— Start Data provided —

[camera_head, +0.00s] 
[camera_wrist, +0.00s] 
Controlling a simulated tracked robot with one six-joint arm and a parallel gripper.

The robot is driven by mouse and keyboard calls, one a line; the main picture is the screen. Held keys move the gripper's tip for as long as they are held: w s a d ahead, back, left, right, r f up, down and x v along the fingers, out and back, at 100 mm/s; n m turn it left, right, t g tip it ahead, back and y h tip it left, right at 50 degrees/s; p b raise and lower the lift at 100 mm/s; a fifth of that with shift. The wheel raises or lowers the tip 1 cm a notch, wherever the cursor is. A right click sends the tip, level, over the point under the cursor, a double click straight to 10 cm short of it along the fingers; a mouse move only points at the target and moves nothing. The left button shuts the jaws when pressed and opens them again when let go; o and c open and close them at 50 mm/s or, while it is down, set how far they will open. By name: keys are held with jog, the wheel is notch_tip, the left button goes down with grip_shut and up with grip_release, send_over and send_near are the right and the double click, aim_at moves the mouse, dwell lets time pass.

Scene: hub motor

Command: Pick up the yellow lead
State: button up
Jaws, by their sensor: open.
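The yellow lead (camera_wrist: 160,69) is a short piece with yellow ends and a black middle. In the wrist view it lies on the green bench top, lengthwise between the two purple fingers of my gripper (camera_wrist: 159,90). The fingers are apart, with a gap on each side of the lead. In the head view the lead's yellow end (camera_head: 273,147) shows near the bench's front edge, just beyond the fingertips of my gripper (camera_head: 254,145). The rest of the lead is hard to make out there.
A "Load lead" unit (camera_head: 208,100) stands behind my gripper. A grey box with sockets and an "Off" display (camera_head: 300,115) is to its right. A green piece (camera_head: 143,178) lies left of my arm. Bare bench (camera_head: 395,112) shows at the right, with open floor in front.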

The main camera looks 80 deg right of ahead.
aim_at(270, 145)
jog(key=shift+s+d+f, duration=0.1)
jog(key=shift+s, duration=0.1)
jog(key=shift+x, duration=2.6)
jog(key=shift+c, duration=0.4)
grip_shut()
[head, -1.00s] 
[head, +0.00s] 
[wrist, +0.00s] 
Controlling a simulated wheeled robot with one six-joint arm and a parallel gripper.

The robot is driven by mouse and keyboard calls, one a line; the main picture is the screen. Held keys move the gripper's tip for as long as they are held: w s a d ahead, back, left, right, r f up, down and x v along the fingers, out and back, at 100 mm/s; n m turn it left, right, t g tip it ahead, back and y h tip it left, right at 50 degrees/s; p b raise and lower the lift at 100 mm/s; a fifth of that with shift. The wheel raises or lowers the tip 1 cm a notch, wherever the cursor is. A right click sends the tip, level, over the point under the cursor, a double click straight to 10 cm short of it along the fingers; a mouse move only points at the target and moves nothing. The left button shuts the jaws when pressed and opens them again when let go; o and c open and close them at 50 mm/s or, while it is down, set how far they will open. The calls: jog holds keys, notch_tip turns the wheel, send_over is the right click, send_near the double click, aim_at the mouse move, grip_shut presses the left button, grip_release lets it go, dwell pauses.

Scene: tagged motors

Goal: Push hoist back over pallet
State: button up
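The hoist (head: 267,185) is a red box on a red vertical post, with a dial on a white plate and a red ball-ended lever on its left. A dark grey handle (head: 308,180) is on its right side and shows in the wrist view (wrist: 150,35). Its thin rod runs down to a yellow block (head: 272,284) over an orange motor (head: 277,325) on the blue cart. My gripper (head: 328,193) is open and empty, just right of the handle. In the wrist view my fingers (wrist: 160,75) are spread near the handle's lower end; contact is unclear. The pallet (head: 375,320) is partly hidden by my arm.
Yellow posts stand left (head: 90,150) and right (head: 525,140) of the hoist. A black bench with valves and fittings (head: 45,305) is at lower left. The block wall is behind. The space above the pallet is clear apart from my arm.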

— End Data provided —

Give the number of lines that hold the word "joint" in these records, with nothing added.

§ Exercise solution
2